- MATERIAL PROVIDED -
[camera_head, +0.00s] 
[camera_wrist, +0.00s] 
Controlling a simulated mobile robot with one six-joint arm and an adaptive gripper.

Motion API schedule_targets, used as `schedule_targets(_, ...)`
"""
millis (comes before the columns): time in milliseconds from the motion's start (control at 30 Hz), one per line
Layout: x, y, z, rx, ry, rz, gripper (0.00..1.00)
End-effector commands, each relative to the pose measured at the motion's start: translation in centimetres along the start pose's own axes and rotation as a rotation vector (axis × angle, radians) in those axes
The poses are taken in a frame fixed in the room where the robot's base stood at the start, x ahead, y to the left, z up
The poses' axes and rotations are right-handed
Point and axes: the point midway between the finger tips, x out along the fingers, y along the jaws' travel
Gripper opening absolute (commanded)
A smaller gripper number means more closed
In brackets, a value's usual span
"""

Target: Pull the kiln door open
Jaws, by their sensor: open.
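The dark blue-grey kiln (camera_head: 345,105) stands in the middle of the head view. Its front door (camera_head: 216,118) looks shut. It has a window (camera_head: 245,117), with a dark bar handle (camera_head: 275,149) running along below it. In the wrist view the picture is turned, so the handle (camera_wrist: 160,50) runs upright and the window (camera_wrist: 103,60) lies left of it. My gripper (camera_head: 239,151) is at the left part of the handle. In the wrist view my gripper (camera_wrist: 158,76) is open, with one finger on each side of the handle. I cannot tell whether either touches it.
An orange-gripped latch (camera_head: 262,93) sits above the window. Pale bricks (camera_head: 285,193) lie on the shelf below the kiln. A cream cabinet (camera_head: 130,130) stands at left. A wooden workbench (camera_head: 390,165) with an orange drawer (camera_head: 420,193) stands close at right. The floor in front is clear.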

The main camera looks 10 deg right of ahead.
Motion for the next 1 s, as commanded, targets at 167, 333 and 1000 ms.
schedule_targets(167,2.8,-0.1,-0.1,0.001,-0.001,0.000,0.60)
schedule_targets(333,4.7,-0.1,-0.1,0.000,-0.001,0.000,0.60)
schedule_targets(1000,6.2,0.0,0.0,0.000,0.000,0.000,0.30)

- EXERCISE TASK -
Each line must be given again exactly as written above.

- FULL ANSWER -
[camera_head, +0.00s] 
[camera_wrist, +0.00s] 
Controlling a simulated mobile robot with one six-joint arm and an adaptive gripper.

Motion API schedule_targets, used as `schedule_targets(_, ...)`
"""
millis (comes before the columns): time in milliseconds from the motion's start (control at 30 Hz), one per line
Layout: x, y, z, rx, ry, rz, gripper (0.00..1.00)
End-effector commands, each relative to the pose measured at the motion's start: translation in centimetres along the start pose's own axes and rotation as a rotation vector (axis × angle, radians) in those axes
The poses are taken in a frame fixed in the room where the robot's base stood at the start, x ahead, y to the left, z up
The poses' axes and rotations are right-handed
Point and axes: the point midway between the finger tips, x out along the fingers, y along the jaws' travel
Gripper opening absolute (commanded)
A smaller gripper number means more closed
In brackets, a value's usual span
"""

Target: Pull the kiln door open
Jaws, by their sensor: open.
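The dark blue-grey kiln (camera_head: 345,105) stands in the middle of the head view. Its front door (camera_head: 216,118) looks shut. It has a window (camera_head: 245,117), with a dark bar handle (camera_head: 275,149) running along below it. In the wrist view the picture is turned, so the handle (camera_wrist: 160,50) runs upright and the window (camera_wrist: 103,60) lies left of it. My gripper (camera_head: 239,151) is at the left part of the handle. In the wrist view my gripper (camera_wrist: 158,76) is open, with one finger on each side of the handle. I cannot tell whether either touches it.
An orange-gripped latch (camera_head: 262,93) sits above the window. Pale bricks (camera_head: 285,193) lie on the shelf below the kiln. A cream cabinet (camera_head: 130,130) stands at left. A wooden workbench (camera_head: 390,165) with an orange drawer (camera_head: 420,193) stands close at right. The floor in front is clear.

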The main camera looks 10 deg right of ahead.
Motion for the next 1 s, as commanded, targets at 167, 333 and 1000 ms.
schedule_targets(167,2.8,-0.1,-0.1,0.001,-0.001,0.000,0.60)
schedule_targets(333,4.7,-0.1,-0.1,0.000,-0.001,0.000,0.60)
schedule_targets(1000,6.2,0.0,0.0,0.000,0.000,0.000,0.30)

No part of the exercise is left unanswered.